**Information supplied:**

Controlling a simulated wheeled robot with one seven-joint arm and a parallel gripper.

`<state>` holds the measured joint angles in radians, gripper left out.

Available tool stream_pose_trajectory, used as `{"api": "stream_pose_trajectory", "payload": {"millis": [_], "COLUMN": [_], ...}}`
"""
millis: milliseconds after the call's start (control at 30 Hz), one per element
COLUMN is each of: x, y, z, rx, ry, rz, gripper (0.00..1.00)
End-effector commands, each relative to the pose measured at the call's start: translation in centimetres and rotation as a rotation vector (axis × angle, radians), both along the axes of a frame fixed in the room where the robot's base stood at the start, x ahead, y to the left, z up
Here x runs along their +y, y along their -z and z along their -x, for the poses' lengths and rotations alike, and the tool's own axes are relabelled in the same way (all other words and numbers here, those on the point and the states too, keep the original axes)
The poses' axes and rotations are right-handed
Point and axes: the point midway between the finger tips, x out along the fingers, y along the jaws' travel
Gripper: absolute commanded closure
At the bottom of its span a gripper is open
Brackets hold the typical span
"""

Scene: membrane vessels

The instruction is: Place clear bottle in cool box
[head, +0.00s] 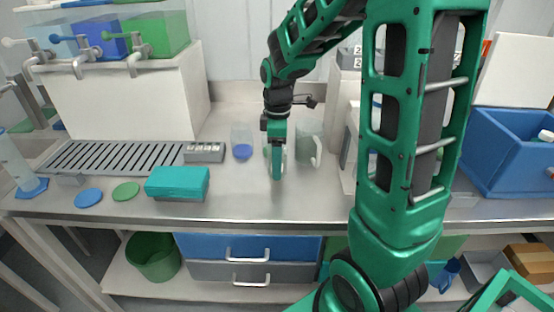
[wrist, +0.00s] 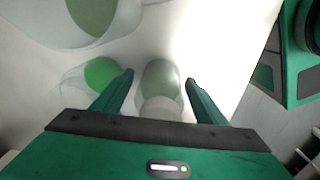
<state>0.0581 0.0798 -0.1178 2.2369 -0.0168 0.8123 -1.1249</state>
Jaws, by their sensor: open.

**Exercise prompt:** Give back, exactly as written, the lines from the one with "<state>0.0581 0.0798 -0.1178" to the last line.

**Answer to this problem:**
<state>0.0581 0.0798 -0.1178 2.2369 -0.0168 0.8123 -1.1249</state>
Jaws, by their sensor: open.

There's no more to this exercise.